[Supplied material]
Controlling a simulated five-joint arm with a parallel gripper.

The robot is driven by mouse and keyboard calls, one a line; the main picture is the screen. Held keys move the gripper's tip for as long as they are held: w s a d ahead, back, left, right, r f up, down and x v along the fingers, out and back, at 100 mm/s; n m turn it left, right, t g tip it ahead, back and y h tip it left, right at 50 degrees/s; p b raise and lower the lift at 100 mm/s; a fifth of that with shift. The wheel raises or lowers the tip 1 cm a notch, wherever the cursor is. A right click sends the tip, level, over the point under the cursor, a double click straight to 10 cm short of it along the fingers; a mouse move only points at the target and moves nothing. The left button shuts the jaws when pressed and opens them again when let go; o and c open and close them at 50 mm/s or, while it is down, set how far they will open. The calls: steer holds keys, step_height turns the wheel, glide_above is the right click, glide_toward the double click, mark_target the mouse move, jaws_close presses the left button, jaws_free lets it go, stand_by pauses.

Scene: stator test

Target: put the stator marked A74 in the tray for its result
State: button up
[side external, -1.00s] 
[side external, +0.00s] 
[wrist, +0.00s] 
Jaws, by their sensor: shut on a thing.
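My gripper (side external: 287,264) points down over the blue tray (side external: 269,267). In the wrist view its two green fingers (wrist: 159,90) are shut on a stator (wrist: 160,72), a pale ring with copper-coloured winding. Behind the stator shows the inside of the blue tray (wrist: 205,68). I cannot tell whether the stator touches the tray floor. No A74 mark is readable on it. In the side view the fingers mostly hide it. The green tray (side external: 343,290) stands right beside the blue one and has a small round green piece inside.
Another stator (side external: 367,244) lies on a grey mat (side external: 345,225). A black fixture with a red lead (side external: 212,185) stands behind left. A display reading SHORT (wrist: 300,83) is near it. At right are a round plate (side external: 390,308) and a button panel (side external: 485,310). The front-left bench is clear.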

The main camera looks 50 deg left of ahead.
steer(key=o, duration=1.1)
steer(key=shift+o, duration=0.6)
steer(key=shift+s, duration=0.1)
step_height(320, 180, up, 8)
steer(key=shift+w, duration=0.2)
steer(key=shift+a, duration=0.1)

[Exercise]
Take the line in which "[side external, +0.00s]" occurs and each subsequent line through the end; give these lines again without alteration.

[Full response]
[side external, +0.00s] 
[wrist, +0.00s] 
Jaws, by their sensor: shut on a thing.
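My gripper (side external: 287,264) points down over the blue tray (side external: 269,267). In the wrist view its two green fingers (wrist: 159,90) are shut on a stator (wrist: 160,72), a pale ring with copper-coloured winding. Behind the stator shows the inside of the blue tray (wrist: 205,68). I cannot tell whether the stator touches the tray floor. No A74 mark is readable on it. In the side view the fingers mostly hide it. The green tray (side external: 343,290) stands right beside the blue one and has a small round green piece inside.
Another stator (side external: 367,244) lies on a grey mat (side external: 345,225). A black fixture with a red lead (side external: 212,185) stands behind left. A display reading SHORT (wrist: 300,83) is near it. At right are a round plate (side external: 390,308) and a button panel (side external: 485,310). The front-left bench is clear.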

The main camera looks 50 deg left of ahead.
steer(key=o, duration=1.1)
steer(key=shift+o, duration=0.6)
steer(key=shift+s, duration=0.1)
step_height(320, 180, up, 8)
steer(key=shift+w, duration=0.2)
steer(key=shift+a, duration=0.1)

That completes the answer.